#### DATA TO PROCESS

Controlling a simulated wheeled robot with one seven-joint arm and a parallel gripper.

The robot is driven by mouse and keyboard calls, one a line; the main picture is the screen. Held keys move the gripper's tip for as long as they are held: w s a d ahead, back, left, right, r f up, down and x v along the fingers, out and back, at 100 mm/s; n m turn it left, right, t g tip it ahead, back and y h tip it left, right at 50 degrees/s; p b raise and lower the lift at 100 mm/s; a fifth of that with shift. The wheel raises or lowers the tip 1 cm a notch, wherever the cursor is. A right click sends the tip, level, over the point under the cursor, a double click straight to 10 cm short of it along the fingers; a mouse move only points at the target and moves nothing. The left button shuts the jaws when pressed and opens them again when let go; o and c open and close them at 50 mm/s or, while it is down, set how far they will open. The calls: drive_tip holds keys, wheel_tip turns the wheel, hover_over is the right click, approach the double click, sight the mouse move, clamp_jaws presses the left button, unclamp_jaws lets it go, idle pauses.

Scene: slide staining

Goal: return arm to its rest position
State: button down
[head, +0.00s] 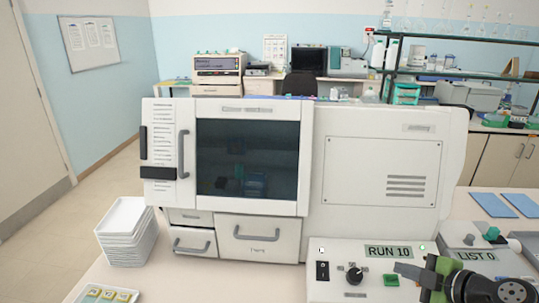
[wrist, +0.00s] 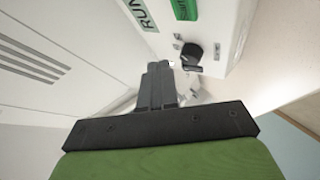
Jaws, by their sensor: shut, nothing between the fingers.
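My gripper (wrist: 160,70) shows in the wrist view with its two dark fingers together and nothing between them. Its green body fills the bottom of that view. In the head view my dark and green arm end (head: 440,282) is at the bottom right, in front of the control panel (head: 335,284). The panel has a display reading RUN 10 (head: 388,252), a black knob (head: 354,275) and a green button (head: 390,280). In the wrist view the knob (wrist: 191,54) and green button (wrist: 184,9) lie beyond the fingers, which appear apart from them.
A large white staining machine (head: 385,165) with a closed dark window (head: 247,160) stands behind the panel. A stack of white trays (head: 127,232) is at the left. A second panel reading LIST 0 (head: 477,256) and blue pads (head: 492,205) are at the right.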

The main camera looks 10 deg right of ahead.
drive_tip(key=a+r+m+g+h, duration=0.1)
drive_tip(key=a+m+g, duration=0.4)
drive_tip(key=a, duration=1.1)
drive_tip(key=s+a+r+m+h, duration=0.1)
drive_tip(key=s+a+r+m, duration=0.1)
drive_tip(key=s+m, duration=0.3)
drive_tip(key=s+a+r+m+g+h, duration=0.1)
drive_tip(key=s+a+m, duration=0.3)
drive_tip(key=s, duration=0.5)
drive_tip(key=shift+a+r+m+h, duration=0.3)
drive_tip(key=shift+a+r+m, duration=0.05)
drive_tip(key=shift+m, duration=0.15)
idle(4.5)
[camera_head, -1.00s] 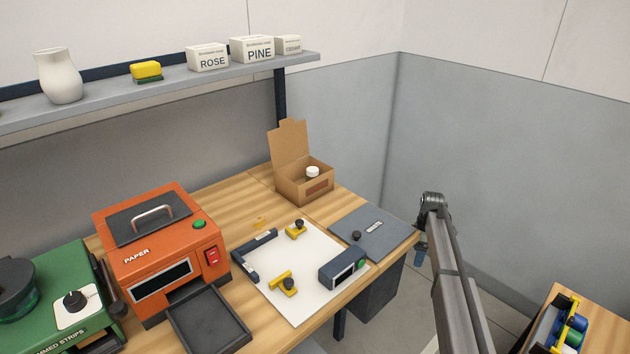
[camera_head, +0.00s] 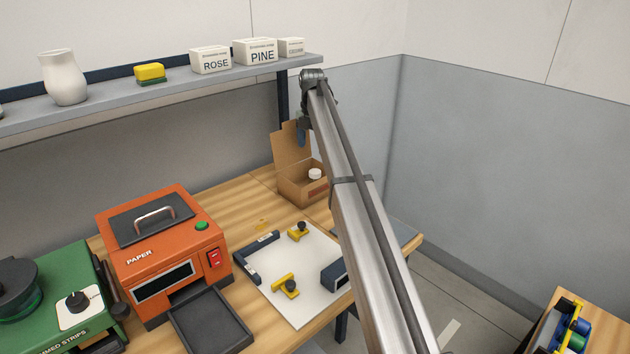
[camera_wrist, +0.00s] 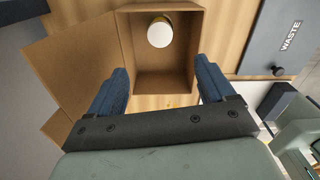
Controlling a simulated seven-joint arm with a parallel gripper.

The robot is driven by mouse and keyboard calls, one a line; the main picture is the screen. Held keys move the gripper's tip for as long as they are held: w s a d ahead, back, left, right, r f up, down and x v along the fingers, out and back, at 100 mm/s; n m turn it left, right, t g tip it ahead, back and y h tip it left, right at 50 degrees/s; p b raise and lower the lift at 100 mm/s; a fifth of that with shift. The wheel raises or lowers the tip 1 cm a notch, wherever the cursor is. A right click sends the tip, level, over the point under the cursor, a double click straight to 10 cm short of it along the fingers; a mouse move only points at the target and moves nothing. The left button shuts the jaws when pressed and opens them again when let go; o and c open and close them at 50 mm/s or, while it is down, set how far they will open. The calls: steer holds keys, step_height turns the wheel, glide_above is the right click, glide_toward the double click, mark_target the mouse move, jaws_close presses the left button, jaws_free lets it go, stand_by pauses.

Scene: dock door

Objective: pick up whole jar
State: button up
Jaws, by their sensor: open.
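The jar (camera_head: 315,174) shows as a white round lid inside an open cardboard box (camera_head: 290,192) on the wooden table. In the wrist view the jar (camera_wrist: 160,33) stands near the far wall of the box (camera_wrist: 197,50), seen from above; most of its body is hidden. My gripper (camera_wrist: 159,80) is open and empty, with its blue fingers apart, above the box and on the near side of the jar. In the head view my gripper (camera_head: 302,136) hangs in front of the raised box flap.
A grey lid marked WASTE (camera_wrist: 285,35) lies right of the box. A white board (camera_head: 305,290) with yellow clamps and an orange PAPER machine (camera_head: 165,250) stand nearer. The shelf (camera_head: 200,75) with labelled boxes runs above the table at the back.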

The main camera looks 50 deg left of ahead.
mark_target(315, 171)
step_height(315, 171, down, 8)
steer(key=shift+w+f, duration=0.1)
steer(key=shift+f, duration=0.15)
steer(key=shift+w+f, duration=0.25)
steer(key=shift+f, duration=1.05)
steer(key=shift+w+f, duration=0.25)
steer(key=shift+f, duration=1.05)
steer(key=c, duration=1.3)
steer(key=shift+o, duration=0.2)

########

Extract all the data above exactly, excluding every picture.

Controlling a simulated wheeled robot with one seven-joint arm and a parallel gripper.

The robot is driven by mouse and keyboard calls, one a line; the main picture is the screen. Held keys move the gripper's tip for as long as they are held: w s a d ahead, back, left, right, r f up, down and x v along the fingers, out and back, at 100 mm/s; n m turn it left, right, t g tip it ahead, back and y h tip it left, right at 50 degrees/s; p b raise and lower the lift at 100 mm/s; a fifth of that with shift. The wheel raises or lowers the tip 1 cm a notch, wherever the cursor is. A right click sends the tip, level, over the point under the cursor, a double click straight to 10 cm short of it along the fingers; a mouse move only points at the target and moves nothing. The left button shuts the jaws when pressed and opens them again when let go; o and c open and close them at 50 mm/s or, while it is down, set how far they will open. The calls: drive_tip holds keys, wheel_tip turns the wheel, hover_over is the right click, approach the double click, sight the mouse move, clamp_jaws presses the left button, unclamp_jaws lets it go, idle pauses.

Scene: slide staining

Goal: return arm to its rest position
State: button down
[head, +0.00s] 
[wrist, +0.00s] 
Jaws, by their sensor: shut, nothing between the fingers.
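My gripper (wrist: 160,70) shows in the wrist view with its two dark fingers together and nothing between them. Its green body fills the bottom of that view. In the head view my dark and green arm end (head: 440,282) is at the bottom right, in front of the control panel (head: 335,284). The panel has a display reading RUN 10 (head: 388,252), a black knob (head: 354,275) and a green button (head: 390,280). In the wrist view the knob (wrist: 191,54) and green button (wrist: 184,9) lie beyond the fingers, which appear apart from them.
A large white staining machine (head: 385,165) with a closed dark window (head: 247,160) stands behind the panel. A stack of white trays (head: 127,232) is at the left. A second panel reading LIST 0 (head: 477,256) and blue pads (head: 492,205) are at the right.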

The main camera looks 10 deg right of ahead.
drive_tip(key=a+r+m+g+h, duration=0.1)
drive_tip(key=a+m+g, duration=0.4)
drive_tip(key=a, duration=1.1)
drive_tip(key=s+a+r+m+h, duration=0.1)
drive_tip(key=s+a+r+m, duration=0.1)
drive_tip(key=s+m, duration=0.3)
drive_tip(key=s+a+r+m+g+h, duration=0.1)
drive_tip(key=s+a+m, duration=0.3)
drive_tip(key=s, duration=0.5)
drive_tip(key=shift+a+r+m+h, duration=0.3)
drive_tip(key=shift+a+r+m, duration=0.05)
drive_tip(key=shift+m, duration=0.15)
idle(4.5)
[camera_head, -1.00s] 
[camera_head, +0.00s] 
[camera_wrist, +0.00s] 
Controlling a simulated seven-joint arm with a parallel gripper.

The robot is driven by mouse and keyboard calls, one a line; the main picture is the screen. Held keys move the gripper's tip for as long as they are held: w s a d ahead, back, left, right, r f up, down and x v along the fingers, out and back, at 100 mm/s; n m turn it left, right, t g tip it ahead, back and y h tip it left, right at 50 degrees/s; p b raise and lower the lift at 100 mm/s; a fifth of that with shift. The wheel raises or lowers the tip 1 cm a notch, wherever the cursor is. A right click sends the tip, level, over the point under the cursor, a double click straight to 10 cm short of it along the fingers; a mouse move only points at the target and moves nothing. The left button shuts the jaws when pressed and opens them again when let go; o and c open and close them at 50 mm/s or, while it is down, set how far they will open. The calls: steer holds keys, step_height turns the wheel, glide_above is the right click, glide_toward the double click, mark_target the mouse move, jaws_close presses the left button, jaws_free lets it go, stand_by pauses.

Scene: dock door

Objective: pick up whole jar
State: button up
Jaws, by their sensor: open.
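The jar (camera_head: 315,174) shows as a white round lid inside an open cardboard box (camera_head: 290,192) on the wooden table. In the wrist view the jar (camera_wrist: 160,33) stands near the far wall of the box (camera_wrist: 197,50), seen from above; most of its body is hidden. My gripper (camera_wrist: 159,80) is open and empty, with its blue fingers apart, above the box and on the near side of the jar. In the head view my gripper (camera_head: 302,136) hangs in front of the raised box flap.
A grey lid marked WASTE (camera_wrist: 285,35) lies right of the box. A white board (camera_head: 305,290) with yellow clamps and an orange PAPER machine (camera_head: 165,250) stand nearer. The shelf (camera_head: 200,75) with labelled boxes runs above the table at the back.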

The main camera looks 50 deg left of ahead.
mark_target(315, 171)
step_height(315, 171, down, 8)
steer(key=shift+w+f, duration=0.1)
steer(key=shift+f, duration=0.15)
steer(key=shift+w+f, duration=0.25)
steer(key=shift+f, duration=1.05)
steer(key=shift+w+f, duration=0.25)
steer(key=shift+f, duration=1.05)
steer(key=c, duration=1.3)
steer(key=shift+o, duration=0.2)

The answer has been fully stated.